Master's Thesis:
The Elements as an Archetype of Transformation:
An Exploration of Earth, Water, Air, and Fire
Every image contains a basic structure, its shape and color as manifested to our visual sense. This is the first level of the image, its overt form. Additionally, this level includes the existence of the image as a specific representative of a fact, a bit of information. Here the image simply stands in for a definite piece of content and is more or less unambiguous. For example, an image of a cigarette underneath a circle with a line through it represents a singular fact: no smoking. Thus we can speak of images at this level as signs – signifiers which are visual placeholders for some specific content, and in this sense they are designed to mitigate attempts at variegated interpretation. When an image is primarily a sign, great attention is paid to the details of the form in order to make it different enough from other signs so as to make its associated ‘fact’ unambiguously clear. This provides for great efficiency in communication. Because images are inherently gestalts, they present themselves to us all at once in a non-linear fashion, and our visual brains can grasp the underlying fact without having to rely on the sequential nature of written or verbal language. This level is the foundation and beginning of all further working with images, and is the bedrock upon which a deeper understanding can be achieved.

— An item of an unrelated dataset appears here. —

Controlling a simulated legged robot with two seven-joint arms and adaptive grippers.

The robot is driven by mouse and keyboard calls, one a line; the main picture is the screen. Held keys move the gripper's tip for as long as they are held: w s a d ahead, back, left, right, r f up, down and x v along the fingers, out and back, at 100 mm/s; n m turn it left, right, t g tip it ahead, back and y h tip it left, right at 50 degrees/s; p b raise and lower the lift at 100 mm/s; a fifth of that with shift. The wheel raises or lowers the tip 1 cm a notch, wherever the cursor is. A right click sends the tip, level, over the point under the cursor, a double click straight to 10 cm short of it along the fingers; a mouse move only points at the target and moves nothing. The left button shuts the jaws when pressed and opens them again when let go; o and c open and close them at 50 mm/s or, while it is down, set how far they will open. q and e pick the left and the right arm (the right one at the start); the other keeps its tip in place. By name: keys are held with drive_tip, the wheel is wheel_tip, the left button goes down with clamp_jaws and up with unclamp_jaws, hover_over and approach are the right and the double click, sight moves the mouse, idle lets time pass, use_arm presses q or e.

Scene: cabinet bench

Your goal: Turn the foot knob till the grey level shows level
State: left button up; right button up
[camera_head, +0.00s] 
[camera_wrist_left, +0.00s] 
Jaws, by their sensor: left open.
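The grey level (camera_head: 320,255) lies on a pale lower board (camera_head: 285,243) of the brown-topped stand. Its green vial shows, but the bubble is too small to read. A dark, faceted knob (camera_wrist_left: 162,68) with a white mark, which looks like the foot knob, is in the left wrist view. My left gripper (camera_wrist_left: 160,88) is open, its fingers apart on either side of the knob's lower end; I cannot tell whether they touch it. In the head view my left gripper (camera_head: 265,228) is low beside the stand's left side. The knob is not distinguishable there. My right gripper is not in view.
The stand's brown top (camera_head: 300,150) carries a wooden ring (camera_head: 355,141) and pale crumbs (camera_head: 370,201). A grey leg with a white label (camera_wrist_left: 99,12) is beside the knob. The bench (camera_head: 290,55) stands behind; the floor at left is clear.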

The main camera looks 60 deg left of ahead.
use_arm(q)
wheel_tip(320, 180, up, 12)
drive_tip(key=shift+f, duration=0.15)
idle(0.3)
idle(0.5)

Thus alchemists, in working with images, always begin with an understanding of this most overt aspect of images as signs, and have found it useful to actually form a sign which expresses this fact. This sign is one of many for the element Earth. Stated another way, when working from the first level of the image, we can recognize that this sign simply codes for the ‘fact’ that the basic level of the image constitutes its facts: its form, color, structure, and signification.